Nonetheless he supports Operation Iraqi Freedom for two reasons:  because it is morally good, and because it may succeed.

Ajami’s support reflects his profound knowledge of Arab culture – the murderous mix of oil wealth, tyranny and scapegoating that stains the governing elites; the poverty, oppression, and fantasy that emblemizes the Arab street.  9/11 was a wake-up call for a West grown complacent with cheap oil and the company of Oriental despots.  It was proof that this rotted order would export terror commensurate to its expanding wealth.

The real politic of the Middle East status quo was always evil.  But it was easy to maintain.  After the fall of Baghdad, President George Bush could have taken the Baathist officer corps, the Baathist security apparatus, and used their “expertise” to support a new strongman in Baghdad — one beholden to the United States.  This, indeed, was the advice of substantial parts of the Middle East bureaucracy at the C.I.A. and the State Department.
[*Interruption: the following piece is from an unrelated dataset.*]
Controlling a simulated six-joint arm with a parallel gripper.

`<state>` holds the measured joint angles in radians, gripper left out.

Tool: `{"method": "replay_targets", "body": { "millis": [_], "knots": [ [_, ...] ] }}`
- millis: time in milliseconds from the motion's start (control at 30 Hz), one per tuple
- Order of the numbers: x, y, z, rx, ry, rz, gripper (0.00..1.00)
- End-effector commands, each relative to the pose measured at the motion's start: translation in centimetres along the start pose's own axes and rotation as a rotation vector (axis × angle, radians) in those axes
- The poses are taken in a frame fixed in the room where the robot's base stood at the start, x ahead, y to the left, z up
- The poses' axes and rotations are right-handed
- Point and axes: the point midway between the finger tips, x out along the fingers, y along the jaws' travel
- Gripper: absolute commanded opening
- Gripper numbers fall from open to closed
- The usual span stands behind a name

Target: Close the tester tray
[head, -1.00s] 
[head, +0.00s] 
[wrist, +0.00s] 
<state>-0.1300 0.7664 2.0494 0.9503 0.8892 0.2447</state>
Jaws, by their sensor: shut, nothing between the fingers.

But in the wake of 9/11, the accommodation of tyrants lost its lustre. Bush chose instead to transform Arab culture.  In so doing, he was defying gravity – but not history.  The Arab street in Iraq might share the prejudices and fantasies of the rest of the Arab world. They might see an Israeli behind every tree, and a godless infidel in each American tank – but 80 percent of the Iraqi population had no use for another tyrant.  The traditions of Shi’ite populism and Kurdish nationalism, Ajami maintains, might yet birth the Rights of Man in the cradle of civilization.  And realism might in time prevail among the Sunnis, as it has the Kurds.

Fouad Ajami demonstrates that a patriotic liberal can accept the rote critiques of American war-making in Iraq while upholding President Bush’s strategic vision.  The initiative for democracy in the greater Middle East is both Wilsonian and Reaganite.